• [Recorded data]
* begin *

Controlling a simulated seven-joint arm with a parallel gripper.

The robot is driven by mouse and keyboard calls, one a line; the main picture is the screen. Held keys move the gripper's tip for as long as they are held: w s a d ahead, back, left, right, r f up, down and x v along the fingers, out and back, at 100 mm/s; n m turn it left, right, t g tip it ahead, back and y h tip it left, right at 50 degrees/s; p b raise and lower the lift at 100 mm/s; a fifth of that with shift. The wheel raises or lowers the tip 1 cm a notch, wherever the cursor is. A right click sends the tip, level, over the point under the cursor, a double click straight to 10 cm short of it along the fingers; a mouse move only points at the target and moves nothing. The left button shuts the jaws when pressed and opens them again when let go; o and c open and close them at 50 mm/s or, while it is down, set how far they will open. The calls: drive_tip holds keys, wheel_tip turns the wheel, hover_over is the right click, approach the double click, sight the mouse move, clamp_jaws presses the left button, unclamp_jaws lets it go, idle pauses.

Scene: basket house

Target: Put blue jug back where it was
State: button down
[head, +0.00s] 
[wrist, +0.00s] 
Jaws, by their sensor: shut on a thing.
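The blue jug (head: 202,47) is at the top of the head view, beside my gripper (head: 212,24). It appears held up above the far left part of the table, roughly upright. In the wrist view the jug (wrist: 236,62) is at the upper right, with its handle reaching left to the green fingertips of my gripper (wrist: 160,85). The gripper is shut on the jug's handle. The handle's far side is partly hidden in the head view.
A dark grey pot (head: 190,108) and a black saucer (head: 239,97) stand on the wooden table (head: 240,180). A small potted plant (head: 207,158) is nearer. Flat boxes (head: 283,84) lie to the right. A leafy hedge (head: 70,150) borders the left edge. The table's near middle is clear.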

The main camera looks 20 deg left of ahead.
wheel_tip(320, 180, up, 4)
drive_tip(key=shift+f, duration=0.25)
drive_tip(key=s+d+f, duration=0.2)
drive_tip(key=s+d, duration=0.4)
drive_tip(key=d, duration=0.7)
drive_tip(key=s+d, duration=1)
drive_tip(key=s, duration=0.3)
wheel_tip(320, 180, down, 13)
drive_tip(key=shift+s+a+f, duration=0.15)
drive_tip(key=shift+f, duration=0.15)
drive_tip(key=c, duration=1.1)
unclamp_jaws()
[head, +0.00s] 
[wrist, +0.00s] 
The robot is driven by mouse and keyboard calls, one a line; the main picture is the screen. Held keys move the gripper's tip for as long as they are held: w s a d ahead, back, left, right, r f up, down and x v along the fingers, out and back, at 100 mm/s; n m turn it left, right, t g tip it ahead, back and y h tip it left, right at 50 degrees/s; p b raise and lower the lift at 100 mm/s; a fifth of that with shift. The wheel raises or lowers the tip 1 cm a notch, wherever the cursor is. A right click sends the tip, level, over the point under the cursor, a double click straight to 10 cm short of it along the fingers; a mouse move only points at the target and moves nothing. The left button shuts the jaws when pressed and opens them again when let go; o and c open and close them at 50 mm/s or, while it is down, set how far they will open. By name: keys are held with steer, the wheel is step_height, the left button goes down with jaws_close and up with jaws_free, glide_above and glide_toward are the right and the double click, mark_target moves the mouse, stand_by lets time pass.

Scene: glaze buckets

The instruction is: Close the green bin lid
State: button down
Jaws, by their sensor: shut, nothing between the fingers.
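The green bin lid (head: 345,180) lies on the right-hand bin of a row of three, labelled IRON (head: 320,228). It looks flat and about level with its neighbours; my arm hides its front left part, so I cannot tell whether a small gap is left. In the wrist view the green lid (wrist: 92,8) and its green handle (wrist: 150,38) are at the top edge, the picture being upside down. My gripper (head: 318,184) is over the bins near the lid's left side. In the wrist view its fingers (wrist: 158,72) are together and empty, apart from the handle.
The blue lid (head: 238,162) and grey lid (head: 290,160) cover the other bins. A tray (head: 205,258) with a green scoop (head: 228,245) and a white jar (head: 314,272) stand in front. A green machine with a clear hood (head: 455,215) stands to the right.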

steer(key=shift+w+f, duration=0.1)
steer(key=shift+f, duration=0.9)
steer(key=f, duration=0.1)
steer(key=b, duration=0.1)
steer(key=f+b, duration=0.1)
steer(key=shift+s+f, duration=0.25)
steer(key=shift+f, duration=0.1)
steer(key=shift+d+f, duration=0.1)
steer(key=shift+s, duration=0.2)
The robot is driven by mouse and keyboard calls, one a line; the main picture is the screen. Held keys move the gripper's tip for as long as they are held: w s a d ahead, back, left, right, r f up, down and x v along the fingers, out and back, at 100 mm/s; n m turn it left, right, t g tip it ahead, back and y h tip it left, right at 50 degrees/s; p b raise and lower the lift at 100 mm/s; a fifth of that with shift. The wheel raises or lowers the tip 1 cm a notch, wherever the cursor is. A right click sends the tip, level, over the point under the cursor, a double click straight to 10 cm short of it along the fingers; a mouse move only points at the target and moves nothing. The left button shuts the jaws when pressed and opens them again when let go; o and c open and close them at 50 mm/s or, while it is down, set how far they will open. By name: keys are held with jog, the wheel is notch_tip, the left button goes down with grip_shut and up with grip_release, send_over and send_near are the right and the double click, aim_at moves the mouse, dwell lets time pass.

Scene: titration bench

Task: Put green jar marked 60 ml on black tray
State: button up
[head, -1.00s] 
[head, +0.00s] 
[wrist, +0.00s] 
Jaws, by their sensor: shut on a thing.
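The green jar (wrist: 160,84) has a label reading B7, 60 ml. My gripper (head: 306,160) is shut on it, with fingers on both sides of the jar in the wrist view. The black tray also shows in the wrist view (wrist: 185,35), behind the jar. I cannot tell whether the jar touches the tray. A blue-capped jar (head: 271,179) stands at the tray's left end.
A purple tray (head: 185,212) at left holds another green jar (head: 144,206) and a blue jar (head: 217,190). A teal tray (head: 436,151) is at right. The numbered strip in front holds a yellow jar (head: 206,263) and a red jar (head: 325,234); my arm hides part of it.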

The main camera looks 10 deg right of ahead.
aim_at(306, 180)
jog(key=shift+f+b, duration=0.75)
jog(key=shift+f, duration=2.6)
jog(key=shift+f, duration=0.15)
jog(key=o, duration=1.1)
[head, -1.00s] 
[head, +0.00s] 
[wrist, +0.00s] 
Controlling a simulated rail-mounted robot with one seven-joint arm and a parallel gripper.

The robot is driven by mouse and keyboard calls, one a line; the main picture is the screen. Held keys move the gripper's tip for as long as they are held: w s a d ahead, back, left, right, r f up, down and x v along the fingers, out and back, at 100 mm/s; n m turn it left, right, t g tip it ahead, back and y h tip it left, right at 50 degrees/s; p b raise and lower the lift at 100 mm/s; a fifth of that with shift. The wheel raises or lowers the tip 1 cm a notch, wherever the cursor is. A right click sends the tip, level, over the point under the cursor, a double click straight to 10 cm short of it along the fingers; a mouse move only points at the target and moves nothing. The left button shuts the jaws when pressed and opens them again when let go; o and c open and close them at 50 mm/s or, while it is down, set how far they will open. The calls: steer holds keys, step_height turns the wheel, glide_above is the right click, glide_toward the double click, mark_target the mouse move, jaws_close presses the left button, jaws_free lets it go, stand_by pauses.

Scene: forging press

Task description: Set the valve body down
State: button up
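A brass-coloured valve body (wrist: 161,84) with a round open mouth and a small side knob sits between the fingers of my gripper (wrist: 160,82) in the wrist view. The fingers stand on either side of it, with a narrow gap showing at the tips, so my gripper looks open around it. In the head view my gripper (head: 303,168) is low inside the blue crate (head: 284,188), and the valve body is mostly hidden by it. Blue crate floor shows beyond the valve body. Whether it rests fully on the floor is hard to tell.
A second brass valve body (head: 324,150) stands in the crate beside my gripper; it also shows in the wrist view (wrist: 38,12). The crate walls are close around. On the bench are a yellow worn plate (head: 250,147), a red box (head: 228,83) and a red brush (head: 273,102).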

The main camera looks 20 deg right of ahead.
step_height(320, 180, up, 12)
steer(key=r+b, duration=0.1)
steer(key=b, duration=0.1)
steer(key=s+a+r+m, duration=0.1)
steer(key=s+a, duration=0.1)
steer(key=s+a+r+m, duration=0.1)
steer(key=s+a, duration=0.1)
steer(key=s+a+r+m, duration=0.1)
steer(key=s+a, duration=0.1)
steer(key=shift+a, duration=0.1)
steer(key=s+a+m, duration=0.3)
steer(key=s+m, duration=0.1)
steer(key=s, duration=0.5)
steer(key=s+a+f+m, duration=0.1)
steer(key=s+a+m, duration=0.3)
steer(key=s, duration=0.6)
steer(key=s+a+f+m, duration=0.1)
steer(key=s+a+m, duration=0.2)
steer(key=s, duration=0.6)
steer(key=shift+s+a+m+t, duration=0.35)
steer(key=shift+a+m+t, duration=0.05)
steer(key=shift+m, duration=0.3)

* end *
* begin *

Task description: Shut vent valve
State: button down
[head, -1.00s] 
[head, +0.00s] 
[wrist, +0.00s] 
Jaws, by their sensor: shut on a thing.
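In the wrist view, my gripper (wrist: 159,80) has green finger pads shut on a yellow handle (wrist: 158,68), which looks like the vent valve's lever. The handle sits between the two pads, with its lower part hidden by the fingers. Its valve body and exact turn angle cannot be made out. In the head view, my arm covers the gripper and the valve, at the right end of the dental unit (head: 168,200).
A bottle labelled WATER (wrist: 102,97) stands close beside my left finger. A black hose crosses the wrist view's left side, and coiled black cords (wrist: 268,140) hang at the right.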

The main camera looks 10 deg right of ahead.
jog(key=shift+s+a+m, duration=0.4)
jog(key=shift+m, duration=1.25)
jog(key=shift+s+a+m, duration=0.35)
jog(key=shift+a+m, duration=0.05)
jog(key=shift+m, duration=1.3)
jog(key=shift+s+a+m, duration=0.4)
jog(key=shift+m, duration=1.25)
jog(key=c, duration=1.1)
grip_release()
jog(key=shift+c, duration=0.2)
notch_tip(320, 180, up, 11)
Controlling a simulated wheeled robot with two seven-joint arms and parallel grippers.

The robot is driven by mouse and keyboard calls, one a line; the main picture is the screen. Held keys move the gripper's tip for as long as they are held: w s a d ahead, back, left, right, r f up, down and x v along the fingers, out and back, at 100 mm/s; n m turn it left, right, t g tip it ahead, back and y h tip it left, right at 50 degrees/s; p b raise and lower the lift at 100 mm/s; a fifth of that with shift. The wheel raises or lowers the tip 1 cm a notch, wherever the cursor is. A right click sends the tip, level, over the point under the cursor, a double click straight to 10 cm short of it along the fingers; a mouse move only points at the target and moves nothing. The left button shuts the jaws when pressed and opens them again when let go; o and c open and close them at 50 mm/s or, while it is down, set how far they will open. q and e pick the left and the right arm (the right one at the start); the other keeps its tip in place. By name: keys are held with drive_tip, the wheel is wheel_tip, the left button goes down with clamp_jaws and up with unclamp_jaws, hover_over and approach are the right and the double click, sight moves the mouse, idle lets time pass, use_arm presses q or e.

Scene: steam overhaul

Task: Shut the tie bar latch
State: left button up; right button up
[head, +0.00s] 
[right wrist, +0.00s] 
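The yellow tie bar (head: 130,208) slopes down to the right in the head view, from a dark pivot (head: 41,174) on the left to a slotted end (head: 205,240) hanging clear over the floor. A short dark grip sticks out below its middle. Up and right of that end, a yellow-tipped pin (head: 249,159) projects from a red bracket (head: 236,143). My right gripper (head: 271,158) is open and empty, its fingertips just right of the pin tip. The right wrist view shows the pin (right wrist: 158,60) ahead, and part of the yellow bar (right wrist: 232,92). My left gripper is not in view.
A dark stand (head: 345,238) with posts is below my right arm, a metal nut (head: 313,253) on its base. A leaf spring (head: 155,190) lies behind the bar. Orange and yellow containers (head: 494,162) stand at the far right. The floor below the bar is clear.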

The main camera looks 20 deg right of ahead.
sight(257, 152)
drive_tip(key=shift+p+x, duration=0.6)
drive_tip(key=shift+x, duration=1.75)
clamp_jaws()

* end *

Copy out all lines that carry the word "Task".

Task: Put green jar marked 60 ml on black tray
Task description: Set the valve body down
Task description: Shut vent valve
Task: Shut the tie bar latch

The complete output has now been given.